Manipulation episode records
****************
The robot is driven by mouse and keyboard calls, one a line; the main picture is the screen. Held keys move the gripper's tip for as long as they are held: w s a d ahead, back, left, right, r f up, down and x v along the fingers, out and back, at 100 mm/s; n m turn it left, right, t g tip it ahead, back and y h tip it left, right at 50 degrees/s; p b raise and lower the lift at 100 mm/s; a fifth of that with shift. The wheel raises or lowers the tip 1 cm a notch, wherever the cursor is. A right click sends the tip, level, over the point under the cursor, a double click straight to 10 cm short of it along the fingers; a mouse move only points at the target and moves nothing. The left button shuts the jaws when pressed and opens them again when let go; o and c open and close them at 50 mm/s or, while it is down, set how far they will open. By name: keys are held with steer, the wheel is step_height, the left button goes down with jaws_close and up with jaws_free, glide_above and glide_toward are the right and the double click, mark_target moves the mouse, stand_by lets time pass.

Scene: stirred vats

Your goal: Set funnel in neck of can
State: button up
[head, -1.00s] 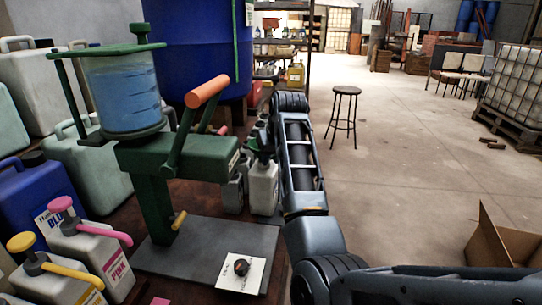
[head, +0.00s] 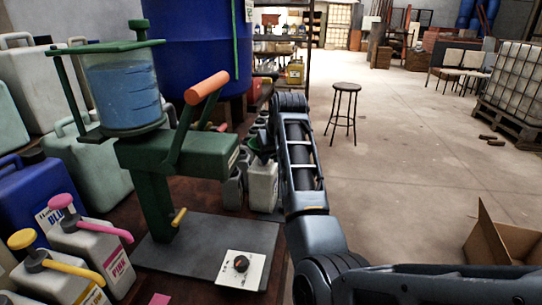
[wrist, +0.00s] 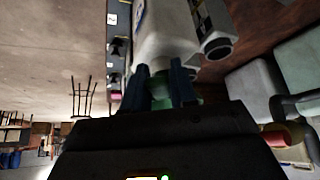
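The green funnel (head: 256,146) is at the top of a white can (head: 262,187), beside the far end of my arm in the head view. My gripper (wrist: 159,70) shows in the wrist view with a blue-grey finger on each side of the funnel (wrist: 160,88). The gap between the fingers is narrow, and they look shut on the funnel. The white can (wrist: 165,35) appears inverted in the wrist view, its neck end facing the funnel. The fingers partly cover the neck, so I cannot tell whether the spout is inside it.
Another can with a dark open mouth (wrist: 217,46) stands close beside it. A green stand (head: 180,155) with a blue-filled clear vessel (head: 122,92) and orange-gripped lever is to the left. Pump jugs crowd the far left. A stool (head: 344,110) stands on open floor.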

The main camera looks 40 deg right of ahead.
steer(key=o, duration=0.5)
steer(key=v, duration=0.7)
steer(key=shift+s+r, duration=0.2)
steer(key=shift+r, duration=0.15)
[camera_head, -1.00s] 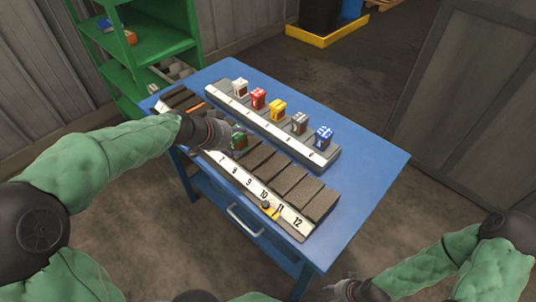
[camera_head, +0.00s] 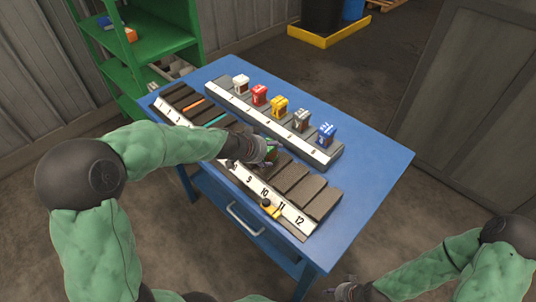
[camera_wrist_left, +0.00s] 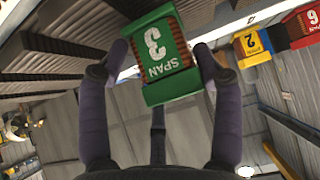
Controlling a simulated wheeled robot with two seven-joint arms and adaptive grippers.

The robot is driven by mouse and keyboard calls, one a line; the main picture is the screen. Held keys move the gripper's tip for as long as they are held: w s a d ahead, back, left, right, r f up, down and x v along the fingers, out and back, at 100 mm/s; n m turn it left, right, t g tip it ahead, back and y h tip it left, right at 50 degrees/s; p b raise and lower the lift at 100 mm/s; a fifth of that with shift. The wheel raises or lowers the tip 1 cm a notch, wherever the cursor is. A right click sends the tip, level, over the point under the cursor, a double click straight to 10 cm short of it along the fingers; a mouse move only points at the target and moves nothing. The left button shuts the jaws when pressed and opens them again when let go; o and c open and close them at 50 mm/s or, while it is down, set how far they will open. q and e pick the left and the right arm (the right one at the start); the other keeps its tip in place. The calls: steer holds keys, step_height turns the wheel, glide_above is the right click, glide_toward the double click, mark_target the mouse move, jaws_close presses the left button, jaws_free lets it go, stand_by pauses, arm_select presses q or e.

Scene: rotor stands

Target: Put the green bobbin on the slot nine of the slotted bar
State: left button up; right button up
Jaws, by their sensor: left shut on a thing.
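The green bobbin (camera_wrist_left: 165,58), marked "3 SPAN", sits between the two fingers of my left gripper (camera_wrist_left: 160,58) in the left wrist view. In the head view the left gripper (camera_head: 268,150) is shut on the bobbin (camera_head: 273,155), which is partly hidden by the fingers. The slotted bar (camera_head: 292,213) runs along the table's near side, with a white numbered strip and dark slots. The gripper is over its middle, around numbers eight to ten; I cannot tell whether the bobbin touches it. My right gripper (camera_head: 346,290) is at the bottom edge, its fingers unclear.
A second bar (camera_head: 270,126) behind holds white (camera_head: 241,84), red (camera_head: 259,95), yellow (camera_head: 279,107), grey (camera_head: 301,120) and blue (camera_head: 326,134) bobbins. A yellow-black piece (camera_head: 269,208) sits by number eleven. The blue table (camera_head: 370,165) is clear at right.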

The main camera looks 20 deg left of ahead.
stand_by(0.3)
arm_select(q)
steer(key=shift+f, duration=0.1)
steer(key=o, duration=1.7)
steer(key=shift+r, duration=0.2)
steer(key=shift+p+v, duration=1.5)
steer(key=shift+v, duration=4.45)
****************
**What you are asked to do**
Transcribe every record above exactly, leaving out the pictures.

**Exercise answer**
The robot is driven by mouse and keyboard calls, one a line; the main picture is the screen. Held keys move the gripper's tip for as long as they are held: w s a d ahead, back, left, right, r f up, down and x v along the fingers, out and back, at 100 mm/s; n m turn it left, right, t g tip it ahead, back and y h tip it left, right at 50 degrees/s; p b raise and lower the lift at 100 mm/s; a fifth of that with shift. The wheel raises or lowers the tip 1 cm a notch, wherever the cursor is. A right click sends the tip, level, over the point under the cursor, a double click straight to 10 cm short of it along the fingers; a mouse move only points at the target and moves nothing. The left button shuts the jaws when pressed and opens them again when let go; o and c open and close them at 50 mm/s or, while it is down, set how far they will open. By name: keys are held with steer, the wheel is step_height, the left button goes down with jaws_close and up with jaws_free, glide_above and glide_toward are the right and the double click, mark_target moves the mouse, stand_by lets time pass.

Scene: stirred vats

Your goal: Set funnel in neck of can
State: button up
[head, -1.00s] 
[head, +0.00s] 
[wrist, +0.00s] 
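The green funnel (head: 256,146) is at the top of a white can (head: 262,187), beside the far end of my arm in the head view. My gripper (wrist: 159,70) shows in the wrist view with a blue-grey finger on each side of the funnel (wrist: 160,88). The gap between the fingers is narrow, and they look shut on the funnel. The white can (wrist: 165,35) appears inverted in the wrist view, its neck end facing the funnel. The fingers partly cover the neck, so I cannot tell whether the spout is inside it.
Another can with a dark open mouth (wrist: 217,46) stands close beside it. A green stand (head: 180,155) with a blue-filled clear vessel (head: 122,92) and orange-gripped lever is to the left. Pump jugs crowd the far left. A stool (head: 344,110) stands on open floor.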

The main camera looks 40 deg right of ahead.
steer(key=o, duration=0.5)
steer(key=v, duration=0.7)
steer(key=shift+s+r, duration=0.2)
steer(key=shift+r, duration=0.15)
[camera_head, -1.00s] 
[camera_head, +0.00s] 
[camera_wrist_left, +0.00s] 
Controlling a simulated wheeled robot with two seven-joint arms and adaptive grippers.

The robot is driven by mouse and keyboard calls, one a line; the main picture is the screen. Held keys move the gripper's tip for as long as they are held: w s a d ahead, back, left, right, r f up, down and x v along the fingers, out and back, at 100 mm/s; n m turn it left, right, t g tip it ahead, back and y h tip it left, right at 50 degrees/s; p b raise and lower the lift at 100 mm/s; a fifth of that with shift. The wheel raises or lowers the tip 1 cm a notch, wherever the cursor is. A right click sends the tip, level, over the point under the cursor, a double click straight to 10 cm short of it along the fingers; a mouse move only points at the target and moves nothing. The left button shuts the jaws when pressed and opens them again when let go; o and c open and close them at 50 mm/s or, while it is down, set how far they will open. q and e pick the left and the right arm (the right one at the start); the other keeps its tip in place. The calls: steer holds keys, step_height turns the wheel, glide_above is the right click, glide_toward the double click, mark_target the mouse move, jaws_close presses the left button, jaws_free lets it go, stand_by pauses, arm_select presses q or e.

Scene: rotor stands

Target: Put the green bobbin on the slot nine of the slotted bar
State: left button up; right button up
Jaws, by their sensor: left shut on a thing.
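The green bobbin (camera_wrist_left: 165,58), marked "3 SPAN", sits between the two fingers of my left gripper (camera_wrist_left: 160,58) in the left wrist view. In the head view the left gripper (camera_head: 268,150) is shut on the bobbin (camera_head: 273,155), which is partly hidden by the fingers. The slotted bar (camera_head: 292,213) runs along the table's near side, with a white numbered strip and dark slots. The gripper is over its middle, around numbers eight to ten; I cannot tell whether the bobbin touches it. My right gripper (camera_head: 346,290) is at the bottom edge, its fingers unclear.
A second bar (camera_head: 270,126) behind holds white (camera_head: 241,84), red (camera_head: 259,95), yellow (camera_head: 279,107), grey (camera_head: 301,120) and blue (camera_head: 326,134) bobbins. A yellow-black piece (camera_head: 269,208) sits by number eleven. The blue table (camera_head: 370,165) is clear at right.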

The main camera looks 20 deg left of ahead.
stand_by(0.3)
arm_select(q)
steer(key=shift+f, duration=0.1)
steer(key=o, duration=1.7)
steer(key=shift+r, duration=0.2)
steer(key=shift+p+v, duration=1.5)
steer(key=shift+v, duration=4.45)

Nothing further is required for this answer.